On pour­rait s’alarmer des cita­tions nom­breuses d’un René Gué­non et de repré­sen­tants de spi­ri­tua­li­tés qui sentent le soufre. Ce serait d’autorité, sans exa­men, fer­mer une porte où d’autres s’engouffrent sans dis­cer­ne­ment au prix de mul­tiples mal­en­ten­dus. Il eût été inté­res­sant que l’auteur nous intro­duise avec cer­tains ména­ge­ments dans une lit­té­ra­ture où poussent ensemble fleurs de l’Esprit et, je le crains, plantes véné­neuses.
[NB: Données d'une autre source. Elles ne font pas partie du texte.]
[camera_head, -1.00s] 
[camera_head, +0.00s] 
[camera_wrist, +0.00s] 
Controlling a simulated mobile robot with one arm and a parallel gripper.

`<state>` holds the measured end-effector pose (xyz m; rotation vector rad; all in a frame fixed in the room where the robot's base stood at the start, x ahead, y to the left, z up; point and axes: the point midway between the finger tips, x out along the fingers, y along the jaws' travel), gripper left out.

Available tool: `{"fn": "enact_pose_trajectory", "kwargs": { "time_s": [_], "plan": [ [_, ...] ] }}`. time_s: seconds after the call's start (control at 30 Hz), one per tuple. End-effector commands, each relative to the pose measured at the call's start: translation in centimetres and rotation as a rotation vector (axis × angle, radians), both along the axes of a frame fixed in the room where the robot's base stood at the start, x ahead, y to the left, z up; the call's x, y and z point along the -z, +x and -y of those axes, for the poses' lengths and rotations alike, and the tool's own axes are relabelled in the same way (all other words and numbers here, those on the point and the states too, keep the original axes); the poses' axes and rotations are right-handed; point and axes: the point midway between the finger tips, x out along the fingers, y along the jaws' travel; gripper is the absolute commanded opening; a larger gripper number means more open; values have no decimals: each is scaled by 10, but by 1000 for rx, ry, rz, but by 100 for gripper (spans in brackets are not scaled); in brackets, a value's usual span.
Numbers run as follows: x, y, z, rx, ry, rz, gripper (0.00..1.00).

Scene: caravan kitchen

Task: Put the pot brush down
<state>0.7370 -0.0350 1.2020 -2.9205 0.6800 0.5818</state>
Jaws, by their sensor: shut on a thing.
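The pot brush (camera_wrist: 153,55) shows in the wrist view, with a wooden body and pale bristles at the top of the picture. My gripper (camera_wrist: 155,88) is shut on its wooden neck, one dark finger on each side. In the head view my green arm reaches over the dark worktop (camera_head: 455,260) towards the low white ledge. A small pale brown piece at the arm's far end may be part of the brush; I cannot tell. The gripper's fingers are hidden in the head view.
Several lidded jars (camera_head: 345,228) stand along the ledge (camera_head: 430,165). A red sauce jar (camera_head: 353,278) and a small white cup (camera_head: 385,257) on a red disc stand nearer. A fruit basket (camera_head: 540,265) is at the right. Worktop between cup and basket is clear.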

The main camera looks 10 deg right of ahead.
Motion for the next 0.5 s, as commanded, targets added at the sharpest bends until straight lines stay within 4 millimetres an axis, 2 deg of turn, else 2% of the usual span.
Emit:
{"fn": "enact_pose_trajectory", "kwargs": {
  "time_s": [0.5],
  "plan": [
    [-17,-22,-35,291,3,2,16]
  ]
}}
Remer­cions Jean Borel­la d’avoir si clai­re­ment éta­bli la fécon­di­té de la démarche sym­bo­lique et mon­tré que là seule­ment se trouve un ave­nir digne de l’humanité, étant don­né qu’il n’est pas un seul domaine de l’agir ou du vécu humains qui échappe à l’emprise du sym­bole. Qu’il soit per­mis de spé­ci­fier cette remarque dans le domaine si essen­tiel de la litur­gie. Après une telle lec­ture, on n’a pas besoin d’un des­sin pour prendre conscience des errances du culte chré­tien des siècles modernes, et par­ti­cu­liè­re­ment, peut-être dans la plu­part des cas, du culte catho­lique latin actuel, si l’on veut se doter d’une saine anthro­po­lo­gie, à savoir phi­lo­so­phie, théo­lo­gie, ortho­praxie du sym­bole. Que le sym­bole soit uti­li­sé pra­ti­que­ment à contre­sens, c’est ce dont on est sans peine convain­cu à la vue des tor­rents d’explications qui se déversent au cours de nos assem­blées, propres à noyer la mèche qui fume encore de ce qui reste de ritua­li­té. Une socié­té qui, exis­ten­tiel­le­ment, perd ses rites a tout per­du et se perd elle-même.